* **TASK DETAILS**
Pick out each line below containing "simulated".

* **Robot control records**
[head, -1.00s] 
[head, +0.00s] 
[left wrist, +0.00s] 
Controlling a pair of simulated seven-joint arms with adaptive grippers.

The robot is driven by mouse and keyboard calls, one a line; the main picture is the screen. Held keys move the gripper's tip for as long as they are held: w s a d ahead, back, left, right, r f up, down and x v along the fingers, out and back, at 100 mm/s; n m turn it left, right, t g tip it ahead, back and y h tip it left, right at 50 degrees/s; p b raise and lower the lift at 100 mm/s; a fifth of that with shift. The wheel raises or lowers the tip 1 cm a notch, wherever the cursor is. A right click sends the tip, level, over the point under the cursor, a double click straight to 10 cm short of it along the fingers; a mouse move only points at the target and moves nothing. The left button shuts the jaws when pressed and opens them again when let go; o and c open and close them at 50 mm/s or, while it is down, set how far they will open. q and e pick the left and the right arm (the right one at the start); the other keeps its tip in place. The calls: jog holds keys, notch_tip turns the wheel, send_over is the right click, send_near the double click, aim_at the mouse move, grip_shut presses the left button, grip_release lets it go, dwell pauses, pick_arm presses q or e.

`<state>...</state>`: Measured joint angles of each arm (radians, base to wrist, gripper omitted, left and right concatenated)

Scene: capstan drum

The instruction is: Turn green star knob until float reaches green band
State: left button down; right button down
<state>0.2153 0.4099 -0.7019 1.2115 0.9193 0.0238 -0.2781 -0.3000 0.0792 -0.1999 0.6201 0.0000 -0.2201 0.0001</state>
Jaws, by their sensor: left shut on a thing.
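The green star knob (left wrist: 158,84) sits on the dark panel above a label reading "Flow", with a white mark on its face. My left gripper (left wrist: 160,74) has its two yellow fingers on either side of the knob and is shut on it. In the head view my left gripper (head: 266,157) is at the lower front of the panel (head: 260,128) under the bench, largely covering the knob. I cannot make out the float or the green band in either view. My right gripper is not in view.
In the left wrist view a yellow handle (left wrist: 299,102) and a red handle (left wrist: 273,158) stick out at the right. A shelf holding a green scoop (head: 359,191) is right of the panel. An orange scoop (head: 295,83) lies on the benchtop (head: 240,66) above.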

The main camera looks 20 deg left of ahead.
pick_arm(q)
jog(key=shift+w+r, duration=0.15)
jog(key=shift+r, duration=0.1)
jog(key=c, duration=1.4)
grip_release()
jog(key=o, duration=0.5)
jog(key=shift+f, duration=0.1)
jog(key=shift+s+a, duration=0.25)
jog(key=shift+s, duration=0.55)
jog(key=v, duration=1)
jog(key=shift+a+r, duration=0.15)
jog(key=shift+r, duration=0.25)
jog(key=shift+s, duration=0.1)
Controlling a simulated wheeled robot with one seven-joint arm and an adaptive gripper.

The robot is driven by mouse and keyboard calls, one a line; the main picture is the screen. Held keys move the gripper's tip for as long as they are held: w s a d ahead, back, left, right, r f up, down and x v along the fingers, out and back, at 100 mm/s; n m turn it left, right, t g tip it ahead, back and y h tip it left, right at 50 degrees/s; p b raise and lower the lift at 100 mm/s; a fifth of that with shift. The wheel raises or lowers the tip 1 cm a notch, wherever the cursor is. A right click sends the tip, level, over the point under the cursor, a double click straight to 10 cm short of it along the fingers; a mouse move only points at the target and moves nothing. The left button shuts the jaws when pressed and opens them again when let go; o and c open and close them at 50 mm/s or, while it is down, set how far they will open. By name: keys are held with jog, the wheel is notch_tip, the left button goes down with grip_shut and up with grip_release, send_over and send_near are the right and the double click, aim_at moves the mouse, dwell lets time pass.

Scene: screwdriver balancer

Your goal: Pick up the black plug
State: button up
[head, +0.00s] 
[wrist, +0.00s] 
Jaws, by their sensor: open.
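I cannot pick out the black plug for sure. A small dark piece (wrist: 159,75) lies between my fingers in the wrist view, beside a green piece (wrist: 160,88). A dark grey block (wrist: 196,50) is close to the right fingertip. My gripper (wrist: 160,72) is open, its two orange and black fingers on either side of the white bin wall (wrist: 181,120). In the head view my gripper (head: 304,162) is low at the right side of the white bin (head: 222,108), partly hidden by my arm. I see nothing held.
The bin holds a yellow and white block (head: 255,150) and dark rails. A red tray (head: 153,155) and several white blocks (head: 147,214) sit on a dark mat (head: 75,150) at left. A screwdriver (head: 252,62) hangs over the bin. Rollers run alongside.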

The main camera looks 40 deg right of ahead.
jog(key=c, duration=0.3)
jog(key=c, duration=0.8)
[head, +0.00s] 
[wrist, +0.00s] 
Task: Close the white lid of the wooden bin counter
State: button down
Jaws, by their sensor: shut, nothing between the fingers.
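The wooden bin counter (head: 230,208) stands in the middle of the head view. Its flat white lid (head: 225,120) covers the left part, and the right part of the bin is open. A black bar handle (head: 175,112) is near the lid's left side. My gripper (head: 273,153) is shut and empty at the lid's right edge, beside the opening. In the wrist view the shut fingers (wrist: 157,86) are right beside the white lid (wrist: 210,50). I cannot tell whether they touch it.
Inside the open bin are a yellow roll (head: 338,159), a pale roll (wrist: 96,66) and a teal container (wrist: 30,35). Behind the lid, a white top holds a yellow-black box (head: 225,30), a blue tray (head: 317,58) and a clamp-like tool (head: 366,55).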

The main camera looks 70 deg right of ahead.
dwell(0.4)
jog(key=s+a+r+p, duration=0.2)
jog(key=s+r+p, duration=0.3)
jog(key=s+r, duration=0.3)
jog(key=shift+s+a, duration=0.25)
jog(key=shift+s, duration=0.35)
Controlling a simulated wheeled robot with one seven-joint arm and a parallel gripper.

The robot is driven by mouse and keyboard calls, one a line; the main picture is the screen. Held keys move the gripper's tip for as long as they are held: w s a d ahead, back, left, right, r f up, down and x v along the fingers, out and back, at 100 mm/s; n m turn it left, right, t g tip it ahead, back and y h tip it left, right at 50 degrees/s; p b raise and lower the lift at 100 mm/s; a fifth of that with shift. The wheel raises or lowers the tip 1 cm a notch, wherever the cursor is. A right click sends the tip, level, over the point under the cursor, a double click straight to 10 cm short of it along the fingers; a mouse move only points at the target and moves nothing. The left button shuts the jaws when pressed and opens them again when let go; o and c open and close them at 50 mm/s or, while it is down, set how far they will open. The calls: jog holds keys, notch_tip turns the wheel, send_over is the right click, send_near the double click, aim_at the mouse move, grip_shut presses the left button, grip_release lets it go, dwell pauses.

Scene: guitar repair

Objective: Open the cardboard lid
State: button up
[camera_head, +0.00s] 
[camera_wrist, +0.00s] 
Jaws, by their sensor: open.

* **SOLVED EXERCISE**
Controlling a pair of simulated seven-joint arms with adaptive grippers.
Controlling a simulated wheeled robot with one seven-joint arm and an adaptive gripper.
Controlling a simulated wheeled robot with one seven-joint arm and a parallel gripper.

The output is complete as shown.